On October 19, 2016, the Federal Reserve, the Federal Deposit Insurance Corporation and the Office of the Comptroller of the Currency (together, the “Prudential Regulators”) published an advance notice of proposed rulemaking (ANPR) that would require banks with more than $50 billion in assets to take additional steps to protect against cyber-attacks.  Comments to the ANPR are due January 17, 2017.

The ANPR explains that Prudential Regulators have existing programs that contain supervisory expectations for cybersecurity practices at financial institutions and third-party service providers, such as existing FFIEC standards (please see our recent FFIEC alerts available here and here).  The proposed ANPR standards would be integrated into these existing supervisory frameworks.

The ANPR addresses five categories of cyber standards: (1) cyber risk governance; (2) cyber risk management; (3) internal dependency management; (4) external dependency management; and (5) incident response, cyber resilience, and situational awareness. Significant proposals within each category include the following:

  1. Cyber risk governance – The board of directors of a covered entity would be required to hold senior management accountable for implementing the entity’s cyber risk management framework. The ANPR proposes requiring the board to have adequate expertise in cybersecurity or to maintain access to resources or staff with such expertise. The ANPR also considers requiring senior leaders with responsibility for cybersecurity to be independent of business line management.
  2. Cyber risk management – The ANPR would require covered entities, to the greatest extent possible, to integrate cyber risk management into the responsibilities of at least three independent functions with appropriate checks and balances.  Units responsible for the day-to-day business functions would need to assess, on an ongoing basis, cyber risks associated with the activities of the unit, and that information regarding those risks is shared with senior management, as appropriate, in a timely manner.  The ANPR proposes explicitly requiring the audit function of a covered entity to assess whether the cyber risk management framework complies with applicable regulations and is appropriate for the firm’s size, complexity, interconnectedness, and risk profile.
  3. Internal dependency management – The ANPR would require covered entities to maintain an inventory of all business assets on an enterprise-wide basis, prioritized according to the assets’ criticality to the business functions they support, the firm’s mission and the financial sector.  Covered entities would need to track connections among assets and risk levels throughout the life cycles of the assets.
  4. External dependency management – The ANPR proposes requiring covered entities to have a current, accurate, and complete awareness of, and prioritize, all external dependencies and trusted connections on an enterprise-wide basis, based on their criticality to the business functions they support, the entity’s mission, and the financial sector. Covered entities would be expected to generate and maintain a current, accurate, and complete listing of all external dependencies and business functions, including mappings to supported assets and business functions.
  5. Incident response, cyber resilience, and situational awareness – Covered entities would be required to be capable of operating critical business functions in the face of cyber-attacks and to continuously enhance their cyber resilience. This includes establishing processes designed to maintain effective situational awareness capabilities to reliably predict, analyze, and respond to changes in the operating environment.  In addition, the ANPR proposes that covered entities establish and maintain enterprise-wide cyber resilience and incident response programs, with escalation protocols, based on their enterprise-wide cyber risk management strategies and supported by appropriate policies, procedures, governance, staffing, and independent review. These programs would be required to include processes to incorporate lessons learned into the programs.

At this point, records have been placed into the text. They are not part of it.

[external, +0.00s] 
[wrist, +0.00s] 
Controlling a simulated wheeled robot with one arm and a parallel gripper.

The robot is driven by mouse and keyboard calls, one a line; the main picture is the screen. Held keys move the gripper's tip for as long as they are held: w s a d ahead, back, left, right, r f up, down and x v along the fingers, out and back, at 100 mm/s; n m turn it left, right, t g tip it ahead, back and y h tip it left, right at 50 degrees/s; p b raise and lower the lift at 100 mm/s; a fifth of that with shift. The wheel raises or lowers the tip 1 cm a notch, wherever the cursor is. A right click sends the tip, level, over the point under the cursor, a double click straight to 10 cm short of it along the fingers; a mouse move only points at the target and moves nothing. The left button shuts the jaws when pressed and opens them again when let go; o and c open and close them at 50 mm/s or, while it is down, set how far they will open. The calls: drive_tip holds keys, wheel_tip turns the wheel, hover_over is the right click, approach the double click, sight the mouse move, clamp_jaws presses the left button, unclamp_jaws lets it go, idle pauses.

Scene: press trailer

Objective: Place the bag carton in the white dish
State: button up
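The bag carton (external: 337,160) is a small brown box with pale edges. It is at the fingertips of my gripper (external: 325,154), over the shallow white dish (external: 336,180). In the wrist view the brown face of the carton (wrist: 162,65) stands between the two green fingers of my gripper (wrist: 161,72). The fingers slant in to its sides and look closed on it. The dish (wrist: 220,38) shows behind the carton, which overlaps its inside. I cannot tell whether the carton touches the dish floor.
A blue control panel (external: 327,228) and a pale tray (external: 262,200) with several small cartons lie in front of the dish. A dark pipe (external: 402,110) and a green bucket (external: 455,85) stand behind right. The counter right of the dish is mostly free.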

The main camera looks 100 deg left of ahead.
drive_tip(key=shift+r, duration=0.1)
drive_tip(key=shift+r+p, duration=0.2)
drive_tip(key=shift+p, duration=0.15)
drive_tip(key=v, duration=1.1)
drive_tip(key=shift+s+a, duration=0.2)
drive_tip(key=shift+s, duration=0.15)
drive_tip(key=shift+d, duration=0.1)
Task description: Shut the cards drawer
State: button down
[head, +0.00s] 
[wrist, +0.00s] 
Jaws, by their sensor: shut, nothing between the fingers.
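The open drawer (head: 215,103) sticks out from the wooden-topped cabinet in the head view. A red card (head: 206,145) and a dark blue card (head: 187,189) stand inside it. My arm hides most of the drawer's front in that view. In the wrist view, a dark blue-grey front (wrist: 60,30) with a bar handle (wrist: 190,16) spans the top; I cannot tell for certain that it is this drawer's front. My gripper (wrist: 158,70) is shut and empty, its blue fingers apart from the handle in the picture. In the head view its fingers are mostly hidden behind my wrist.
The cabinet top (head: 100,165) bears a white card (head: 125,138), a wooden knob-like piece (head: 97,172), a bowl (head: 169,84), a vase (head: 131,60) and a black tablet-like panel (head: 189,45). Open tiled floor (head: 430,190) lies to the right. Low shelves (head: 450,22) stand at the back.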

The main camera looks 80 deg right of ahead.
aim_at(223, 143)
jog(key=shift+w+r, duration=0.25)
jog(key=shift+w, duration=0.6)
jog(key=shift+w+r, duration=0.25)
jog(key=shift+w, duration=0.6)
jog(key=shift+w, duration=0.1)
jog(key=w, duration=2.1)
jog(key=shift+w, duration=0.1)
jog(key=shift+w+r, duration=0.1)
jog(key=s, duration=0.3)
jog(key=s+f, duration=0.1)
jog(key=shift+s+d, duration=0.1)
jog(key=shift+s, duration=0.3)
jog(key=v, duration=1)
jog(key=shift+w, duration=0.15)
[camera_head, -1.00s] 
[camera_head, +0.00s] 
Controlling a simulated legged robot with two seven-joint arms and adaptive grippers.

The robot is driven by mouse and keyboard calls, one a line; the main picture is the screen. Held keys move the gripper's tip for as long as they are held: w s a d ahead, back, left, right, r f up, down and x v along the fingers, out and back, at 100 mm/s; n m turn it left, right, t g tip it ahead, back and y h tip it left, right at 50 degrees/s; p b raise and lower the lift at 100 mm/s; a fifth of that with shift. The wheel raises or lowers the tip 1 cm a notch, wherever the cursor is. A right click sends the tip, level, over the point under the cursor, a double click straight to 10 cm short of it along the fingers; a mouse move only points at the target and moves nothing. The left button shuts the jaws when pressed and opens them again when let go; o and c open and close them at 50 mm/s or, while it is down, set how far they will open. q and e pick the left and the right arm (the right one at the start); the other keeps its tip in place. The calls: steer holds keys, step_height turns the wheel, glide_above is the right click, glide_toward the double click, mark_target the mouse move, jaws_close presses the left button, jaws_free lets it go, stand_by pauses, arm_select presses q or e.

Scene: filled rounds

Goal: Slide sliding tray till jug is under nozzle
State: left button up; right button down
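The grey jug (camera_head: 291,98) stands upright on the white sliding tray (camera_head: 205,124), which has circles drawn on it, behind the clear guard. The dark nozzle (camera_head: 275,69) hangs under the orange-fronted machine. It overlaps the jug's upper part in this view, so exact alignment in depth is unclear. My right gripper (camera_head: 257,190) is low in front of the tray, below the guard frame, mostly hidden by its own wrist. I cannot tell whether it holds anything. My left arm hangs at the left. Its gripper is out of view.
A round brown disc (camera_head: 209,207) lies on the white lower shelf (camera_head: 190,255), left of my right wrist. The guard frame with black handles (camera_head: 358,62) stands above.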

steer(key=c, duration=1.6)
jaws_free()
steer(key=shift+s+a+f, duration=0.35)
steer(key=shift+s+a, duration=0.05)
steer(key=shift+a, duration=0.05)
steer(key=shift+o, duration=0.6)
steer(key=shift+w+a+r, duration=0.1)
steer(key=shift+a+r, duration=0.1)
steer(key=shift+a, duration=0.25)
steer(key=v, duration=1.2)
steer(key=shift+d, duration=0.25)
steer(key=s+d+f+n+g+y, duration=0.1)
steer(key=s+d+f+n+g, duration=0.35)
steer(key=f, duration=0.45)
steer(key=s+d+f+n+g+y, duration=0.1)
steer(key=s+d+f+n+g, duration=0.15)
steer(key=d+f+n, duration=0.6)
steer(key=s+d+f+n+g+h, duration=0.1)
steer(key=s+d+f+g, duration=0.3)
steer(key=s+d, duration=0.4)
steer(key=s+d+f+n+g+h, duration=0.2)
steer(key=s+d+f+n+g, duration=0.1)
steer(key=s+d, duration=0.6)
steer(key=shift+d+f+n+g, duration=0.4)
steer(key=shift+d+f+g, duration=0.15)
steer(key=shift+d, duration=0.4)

The Prudential Regulators are considering implementing the enhanced standards in a tiered manner, imposing more stringent standards on the systems of those entities that are critical to the functioning of the financial sector (“sector-critical systems”).  Particularly, the ANPR proposes a requirement that covered entities minimize the residual cyber risk of sector-critical systems by implementing the most effective and commercially available controls.  Prudential Regulators are also considering requiring covered entities to establish a recovery time objective (RTO) of two hours for their sector-critical systems.

As the ANPR states, “[a]s technology dependence in the financial sector continues to grow, so do opportunities for high-impact technology failures and cyber-attacks. Due to the interconnectedness of the U.S. financial system, a cyber incident or failure at one interconnected entity may not only impact the safety and soundness of the entity, but also other financial entities with potentially systemic consequences.” As a result, banks, their boards and third-party vendors should all continue to expect heightened cybersecurity regulations and consider changes to other liability standards that might result from those heightened regulatory expectations.